- Exercise
Omit the pictures and return every entry exactly as written.

- Dataset entries
-- START --
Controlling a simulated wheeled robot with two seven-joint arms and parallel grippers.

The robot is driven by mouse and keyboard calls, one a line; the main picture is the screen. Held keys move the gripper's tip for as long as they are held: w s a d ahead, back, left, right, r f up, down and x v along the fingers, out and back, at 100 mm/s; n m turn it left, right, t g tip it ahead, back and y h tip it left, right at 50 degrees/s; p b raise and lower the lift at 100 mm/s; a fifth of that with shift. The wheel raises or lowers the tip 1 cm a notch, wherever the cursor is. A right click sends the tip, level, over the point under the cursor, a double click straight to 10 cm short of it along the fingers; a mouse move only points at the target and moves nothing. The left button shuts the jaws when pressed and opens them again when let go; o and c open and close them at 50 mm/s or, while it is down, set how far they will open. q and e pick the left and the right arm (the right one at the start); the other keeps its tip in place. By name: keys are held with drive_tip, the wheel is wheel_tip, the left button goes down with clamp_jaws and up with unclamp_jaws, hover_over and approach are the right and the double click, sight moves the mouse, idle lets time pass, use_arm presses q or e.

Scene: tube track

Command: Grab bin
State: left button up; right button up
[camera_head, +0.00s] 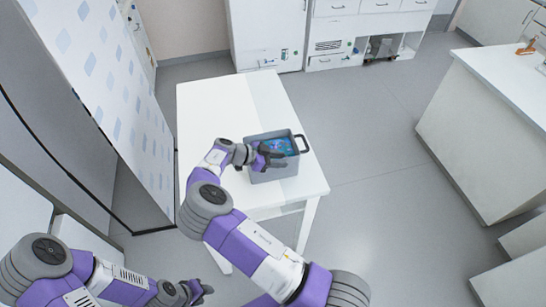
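A grey bin (285,172) with blue contents (283,147) stands on the white table, near its right edge. A dark handle (303,143) sticks out at its right side. My right gripper (268,157) is at the bin's left side, over the rim, and hides that part of the rim. Whether its fingers touch or grip the bin is too small to tell. My left gripper (204,293) is low at the bottom of the view, in front of the table and away from the bin. Its fingers look spread and empty.
The white table (215,105) is otherwise bare. A tall patterned panel (100,70) stands close on its left. White cabinets (268,35) line the back wall. A white counter (490,130) stands at the right, with open grey floor (370,140) between it and the table.

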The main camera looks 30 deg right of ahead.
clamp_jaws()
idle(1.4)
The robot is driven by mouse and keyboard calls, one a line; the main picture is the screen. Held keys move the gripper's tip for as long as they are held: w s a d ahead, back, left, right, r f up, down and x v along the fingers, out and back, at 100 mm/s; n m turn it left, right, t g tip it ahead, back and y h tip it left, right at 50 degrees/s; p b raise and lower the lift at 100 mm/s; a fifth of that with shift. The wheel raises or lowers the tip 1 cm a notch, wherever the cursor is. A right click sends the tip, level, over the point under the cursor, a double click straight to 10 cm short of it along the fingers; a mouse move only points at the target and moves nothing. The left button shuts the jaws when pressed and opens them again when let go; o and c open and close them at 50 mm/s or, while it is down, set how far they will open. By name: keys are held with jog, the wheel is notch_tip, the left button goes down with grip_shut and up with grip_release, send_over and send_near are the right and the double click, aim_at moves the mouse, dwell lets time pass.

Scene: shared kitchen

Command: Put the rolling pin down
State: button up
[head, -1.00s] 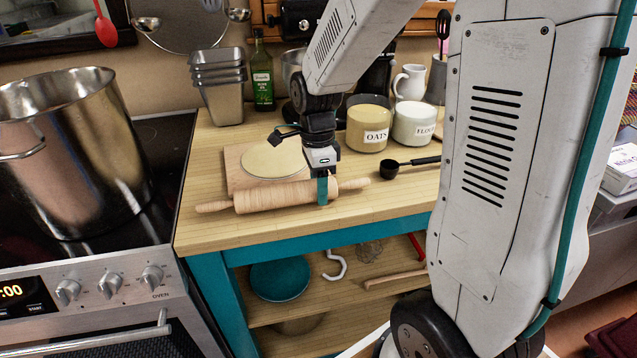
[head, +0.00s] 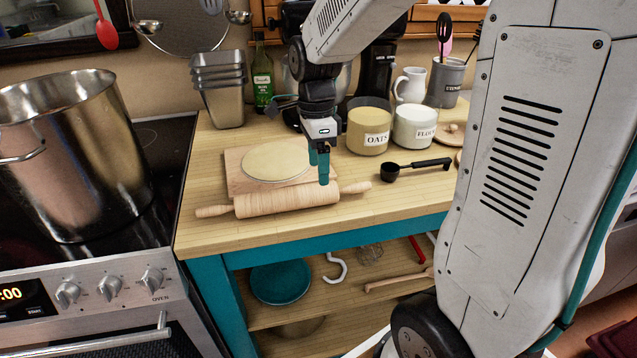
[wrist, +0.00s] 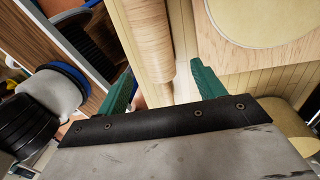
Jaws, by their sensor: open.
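The wooden rolling pin (head: 285,199) lies on the wooden counter top (head: 225,233), in front of a board (head: 236,171) with a round sheet of dough (head: 275,161). My gripper (head: 319,172) is open and empty, just above and behind the right part of the pin. In the wrist view the pin (wrist: 149,45) shows beyond the spread green fingers (wrist: 160,85), with a gap between them and the pin hard to judge. The pin's far end is cut off in that view.
A black measuring scoop (head: 392,172) lies right of the pin. The oats jar (head: 368,138) and flour jar (head: 414,135) stand behind it. A large steel pot (head: 75,160) is on the stove at left. The counter's front strip is clear.

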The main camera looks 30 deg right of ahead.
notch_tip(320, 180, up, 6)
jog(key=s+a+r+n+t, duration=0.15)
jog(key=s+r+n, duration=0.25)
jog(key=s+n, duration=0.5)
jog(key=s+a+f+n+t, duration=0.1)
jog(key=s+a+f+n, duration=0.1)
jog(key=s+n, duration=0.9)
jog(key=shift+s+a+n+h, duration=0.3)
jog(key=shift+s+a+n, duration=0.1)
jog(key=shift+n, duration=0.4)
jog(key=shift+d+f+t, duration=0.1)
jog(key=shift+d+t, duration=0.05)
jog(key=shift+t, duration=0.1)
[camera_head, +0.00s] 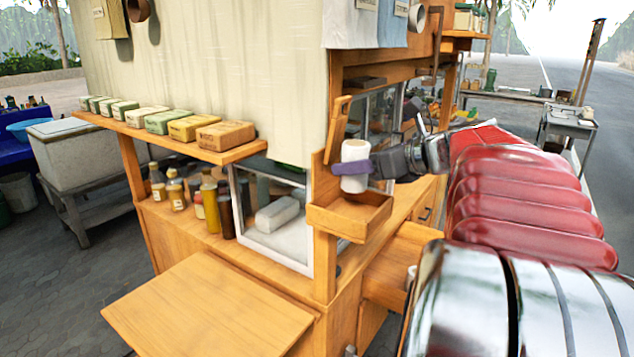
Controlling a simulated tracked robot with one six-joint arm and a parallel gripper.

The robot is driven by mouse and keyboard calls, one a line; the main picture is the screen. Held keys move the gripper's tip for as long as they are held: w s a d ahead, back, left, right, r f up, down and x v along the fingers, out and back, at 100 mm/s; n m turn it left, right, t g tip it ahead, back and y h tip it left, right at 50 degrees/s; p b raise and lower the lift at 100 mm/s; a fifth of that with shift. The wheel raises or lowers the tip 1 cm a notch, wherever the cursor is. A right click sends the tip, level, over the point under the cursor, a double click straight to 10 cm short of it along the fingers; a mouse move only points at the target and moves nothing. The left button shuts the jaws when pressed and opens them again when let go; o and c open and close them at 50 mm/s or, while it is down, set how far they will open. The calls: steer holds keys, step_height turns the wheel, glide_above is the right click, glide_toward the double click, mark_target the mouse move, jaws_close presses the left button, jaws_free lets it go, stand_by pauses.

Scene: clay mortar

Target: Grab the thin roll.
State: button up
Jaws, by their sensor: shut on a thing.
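A white upright roll (355,152) shows right of centre, at the front corner of the wooden food cart. My gripper (355,169) is shut on it, with a purple finger across its lower half. The roll is just above a small open wooden box (345,222) fixed to the cart's corner post. Whether the roll's lower end touches the box cannot be told. The far finger is hidden behind the roll.
A shelf (180,143) with several wrapped blocks, a glass case (270,215) and a fold-out board (208,308) are to the left. An open drawer (395,262) lies below right.

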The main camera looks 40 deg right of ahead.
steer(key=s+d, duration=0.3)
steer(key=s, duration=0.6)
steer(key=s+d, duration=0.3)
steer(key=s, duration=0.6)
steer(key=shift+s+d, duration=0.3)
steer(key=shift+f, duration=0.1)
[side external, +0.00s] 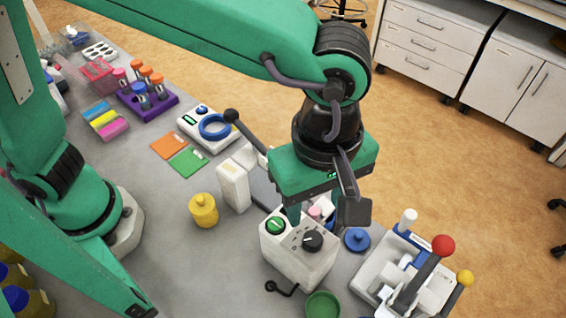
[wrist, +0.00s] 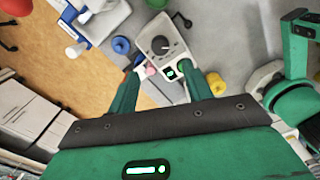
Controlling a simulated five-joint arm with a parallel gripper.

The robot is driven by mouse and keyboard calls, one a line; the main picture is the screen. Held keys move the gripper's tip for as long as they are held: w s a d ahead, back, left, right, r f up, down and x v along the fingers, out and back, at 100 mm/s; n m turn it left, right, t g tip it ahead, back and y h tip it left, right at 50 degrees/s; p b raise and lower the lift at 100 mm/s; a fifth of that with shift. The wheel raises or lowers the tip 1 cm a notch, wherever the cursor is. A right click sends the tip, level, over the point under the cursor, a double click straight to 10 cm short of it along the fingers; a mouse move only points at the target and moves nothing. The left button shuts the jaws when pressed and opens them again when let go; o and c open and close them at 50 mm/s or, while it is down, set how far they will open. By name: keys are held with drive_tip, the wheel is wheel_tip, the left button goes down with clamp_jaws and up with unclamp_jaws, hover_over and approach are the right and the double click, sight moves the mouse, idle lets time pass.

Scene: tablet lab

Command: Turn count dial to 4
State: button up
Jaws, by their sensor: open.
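The count dial (side external: 312,240) is a black round knob on the sloped face of a white box (side external: 285,258). In the wrist view the dial (wrist: 160,44) shows on the box with a scale around it; its numbers are too small to read. In the wrist view my gripper (wrist: 166,68) points toward the box, with the dial beyond the fingertips. I see no contact with the dial.
A lever press with a red knob (side external: 443,245) stands at the right. A crank handle (side external: 283,289) sticks out at the box's front.

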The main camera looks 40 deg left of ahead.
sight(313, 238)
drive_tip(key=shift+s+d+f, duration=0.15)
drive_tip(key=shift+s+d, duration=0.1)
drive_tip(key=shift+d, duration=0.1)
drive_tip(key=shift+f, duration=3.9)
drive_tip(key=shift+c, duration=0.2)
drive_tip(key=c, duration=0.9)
-- END --
- Answer to the task
Controlling a simulated wheeled robot with two seven-joint arms and parallel grippers.

The robot is driven by mouse and keyboard calls, one a line; the main picture is the screen. Held keys move the gripper's tip for as long as they are held: w s a d ahead, back, left, right, r f up, down and x v along the fingers, out and back, at 100 mm/s; n m turn it left, right, t g tip it ahead, back and y h tip it left, right at 50 degrees/s; p b raise and lower the lift at 100 mm/s; a fifth of that with shift. The wheel raises or lowers the tip 1 cm a notch, wherever the cursor is. A right click sends the tip, level, over the point under the cursor, a double click straight to 10 cm short of it along the fingers; a mouse move only points at the target and moves nothing. The left button shuts the jaws when pressed and opens them again when let go; o and c open and close them at 50 mm/s or, while it is down, set how far they will open. q and e pick the left and the right arm (the right one at the start); the other keeps its tip in place. By name: keys are held with drive_tip, the wheel is wheel_tip, the left button goes down with clamp_jaws and up with unclamp_jaws, hover_over and approach are the right and the double click, sight moves the mouse, idle lets time pass, use_arm presses q or e.

Scene: tube track

Command: Grab bin
State: left button up; right button up
[camera_head, +0.00s] 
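A grey bin (285,172) with blue contents (283,147) stands on the white table, near its right edge. A dark handle (303,143) sticks out at its right side. My right gripper (268,157) is at the bin's left side, over the rim, and hides that part of the rim. Whether its fingers touch or grip the bin is too small to tell. My left gripper (204,293) is low at the bottom of the view, in front of the table and away from the bin. Its fingers look spread and empty.
The white table (215,105) is otherwise bare. A tall patterned panel (100,70) stands close on its left. White cabinets (268,35) line the back wall. A white counter (490,130) stands at the right, with open grey floor (370,140) between it and the table.

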The main camera looks 30 deg right of ahead.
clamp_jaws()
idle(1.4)
The robot is driven by mouse and keyboard calls, one a line; the main picture is the screen. Held keys move the gripper's tip for as long as they are held: w s a d ahead, back, left, right, r f up, down and x v along the fingers, out and back, at 100 mm/s; n m turn it left, right, t g tip it ahead, back and y h tip it left, right at 50 degrees/s; p b raise and lower the lift at 100 mm/s; a fifth of that with shift. The wheel raises or lowers the tip 1 cm a notch, wherever the cursor is. A right click sends the tip, level, over the point under the cursor, a double click straight to 10 cm short of it along the fingers; a mouse move only points at the target and moves nothing. The left button shuts the jaws when pressed and opens them again when let go; o and c open and close them at 50 mm/s or, while it is down, set how far they will open. By name: keys are held with jog, the wheel is notch_tip, the left button goes down with grip_shut and up with grip_release, send_over and send_near are the right and the double click, aim_at moves the mouse, dwell lets time pass.

Scene: shared kitchen

Command: Put the rolling pin down
State: button up
[head, -1.00s] 
[head, +0.00s] 
[wrist, +0.00s] 
Jaws, by their sensor: open.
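The wooden rolling pin (head: 285,199) lies on the wooden counter top (head: 225,233), in front of a board (head: 236,171) with a round sheet of dough (head: 275,161). My gripper (head: 319,172) is open and empty, just above and behind the right part of the pin. In the wrist view the pin (wrist: 149,45) shows beyond the spread green fingers (wrist: 160,85), with a gap between them and the pin hard to judge. The pin's far end is cut off in that view.
A black measuring scoop (head: 392,172) lies right of the pin. The oats jar (head: 368,138) and flour jar (head: 414,135) stand behind it. A large steel pot (head: 75,160) is on the stove at left. The counter's front strip is clear.

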The main camera looks 30 deg right of ahead.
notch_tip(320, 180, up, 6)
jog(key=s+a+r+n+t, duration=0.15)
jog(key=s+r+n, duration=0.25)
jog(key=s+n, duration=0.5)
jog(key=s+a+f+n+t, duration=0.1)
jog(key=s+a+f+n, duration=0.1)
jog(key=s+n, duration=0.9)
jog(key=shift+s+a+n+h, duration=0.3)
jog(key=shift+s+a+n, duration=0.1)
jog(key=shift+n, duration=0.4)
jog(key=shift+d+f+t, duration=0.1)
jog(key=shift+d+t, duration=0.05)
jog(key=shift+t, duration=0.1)
[camera_head, +0.00s] 
Controlling a simulated tracked robot with one six-joint arm and a parallel gripper.

The robot is driven by mouse and keyboard calls, one a line; the main picture is the screen. Held keys move the gripper's tip for as long as they are held: w s a d ahead, back, left, right, r f up, down and x v along the fingers, out and back, at 100 mm/s; n m turn it left, right, t g tip it ahead, back and y h tip it left, right at 50 degrees/s; p b raise and lower the lift at 100 mm/s; a fifth of that with shift. The wheel raises or lowers the tip 1 cm a notch, wherever the cursor is. A right click sends the tip, level, over the point under the cursor, a double click straight to 10 cm short of it along the fingers; a mouse move only points at the target and moves nothing. The left button shuts the jaws when pressed and opens them again when let go; o and c open and close them at 50 mm/s or, while it is down, set how far they will open. The calls: steer holds keys, step_height turns the wheel, glide_above is the right click, glide_toward the double click, mark_target the mouse move, jaws_close presses the left button, jaws_free lets it go, stand_by pauses.

Scene: clay mortar

Target: Grab the thin roll.
State: button up
Jaws, by their sensor: shut on a thing.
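A white upright roll (355,152) shows right of centre, at the front corner of the wooden food cart. My gripper (355,169) is shut on it, with a purple finger across its lower half. The roll is just above a small open wooden box (345,222) fixed to the cart's corner post. Whether the roll's lower end touches the box cannot be told. The far finger is hidden behind the roll.
A shelf (180,143) with several wrapped blocks, a glass case (270,215) and a fold-out board (208,308) are to the left. An open drawer (395,262) lies below right.

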The main camera looks 40 deg right of ahead.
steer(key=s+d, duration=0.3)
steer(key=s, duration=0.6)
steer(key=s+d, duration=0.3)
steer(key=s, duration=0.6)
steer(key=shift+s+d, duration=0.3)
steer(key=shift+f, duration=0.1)
[side external, +0.00s] 
[wrist, +0.00s] 
Controlling a simulated five-joint arm with a parallel gripper.

The robot is driven by mouse and keyboard calls, one a line; the main picture is the screen. Held keys move the gripper's tip for as long as they are held: w s a d ahead, back, left, right, r f up, down and x v along the fingers, out and back, at 100 mm/s; n m turn it left, right, t g tip it ahead, back and y h tip it left, right at 50 degrees/s; p b raise and lower the lift at 100 mm/s; a fifth of that with shift. The wheel raises or lowers the tip 1 cm a notch, wherever the cursor is. A right click sends the tip, level, over the point under the cursor, a double click straight to 10 cm short of it along the fingers; a mouse move only points at the target and moves nothing. The left button shuts the jaws when pressed and opens them again when let go; o and c open and close them at 50 mm/s or, while it is down, set how far they will open. By name: keys are held with drive_tip, the wheel is wheel_tip, the left button goes down with clamp_jaws and up with unclamp_jaws, hover_over and approach are the right and the double click, sight moves the mouse, idle lets time pass.

Scene: tablet lab

Command: Turn count dial to 4
State: button up
Jaws, by their sensor: open.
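The count dial (side external: 312,240) is a black round knob on the sloped face of a white box (side external: 285,258). In the wrist view the dial (wrist: 160,44) shows on the box with a scale around it; its numbers are too small to read. In the wrist view my gripper (wrist: 166,68) points toward the box, with the dial beyond the fingertips. I see no contact with the dial.
A lever press with a red knob (side external: 443,245) stands at the right. A crank handle (side external: 283,289) sticks out at the box's front.

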The main camera looks 40 deg left of ahead.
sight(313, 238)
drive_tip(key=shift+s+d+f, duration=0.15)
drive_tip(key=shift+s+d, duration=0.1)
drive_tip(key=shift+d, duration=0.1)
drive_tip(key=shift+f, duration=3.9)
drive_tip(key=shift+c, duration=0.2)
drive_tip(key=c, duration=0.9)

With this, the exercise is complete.